== Requirement ==
Your task is to quote exactly the run of lines that starts at the line containing "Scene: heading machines" and ends at the line containing "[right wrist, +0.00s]", including both.

== Source material ==
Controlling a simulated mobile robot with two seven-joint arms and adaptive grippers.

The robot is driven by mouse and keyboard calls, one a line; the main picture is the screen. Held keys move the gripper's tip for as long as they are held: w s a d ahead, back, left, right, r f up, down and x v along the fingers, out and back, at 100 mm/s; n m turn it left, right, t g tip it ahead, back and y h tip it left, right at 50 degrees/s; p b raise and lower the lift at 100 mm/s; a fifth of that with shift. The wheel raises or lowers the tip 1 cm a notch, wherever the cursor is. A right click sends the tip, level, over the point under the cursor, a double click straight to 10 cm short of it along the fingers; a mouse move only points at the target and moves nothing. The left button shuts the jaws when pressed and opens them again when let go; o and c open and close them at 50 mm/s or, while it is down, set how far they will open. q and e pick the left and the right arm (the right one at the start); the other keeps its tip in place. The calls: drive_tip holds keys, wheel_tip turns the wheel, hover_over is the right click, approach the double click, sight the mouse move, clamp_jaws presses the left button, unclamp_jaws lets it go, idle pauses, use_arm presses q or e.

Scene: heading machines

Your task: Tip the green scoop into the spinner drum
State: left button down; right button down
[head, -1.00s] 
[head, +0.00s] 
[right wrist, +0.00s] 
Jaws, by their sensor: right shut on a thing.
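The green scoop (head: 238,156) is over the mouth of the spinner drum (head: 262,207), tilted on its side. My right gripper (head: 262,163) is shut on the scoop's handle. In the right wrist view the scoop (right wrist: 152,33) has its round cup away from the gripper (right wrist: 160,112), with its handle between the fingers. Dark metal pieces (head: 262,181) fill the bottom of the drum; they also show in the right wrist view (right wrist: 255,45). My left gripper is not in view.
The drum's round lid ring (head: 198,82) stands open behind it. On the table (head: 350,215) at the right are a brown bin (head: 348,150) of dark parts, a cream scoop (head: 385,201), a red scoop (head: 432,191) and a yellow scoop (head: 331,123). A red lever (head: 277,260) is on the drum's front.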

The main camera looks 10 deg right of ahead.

== Output for this task ==
Scene: heading machines

Your task: Tip the green scoop into the spinner drum
State: left button down; right button down
[head, -1.00s] 
[head, +0.00s] 
[right wrist, +0.00s] 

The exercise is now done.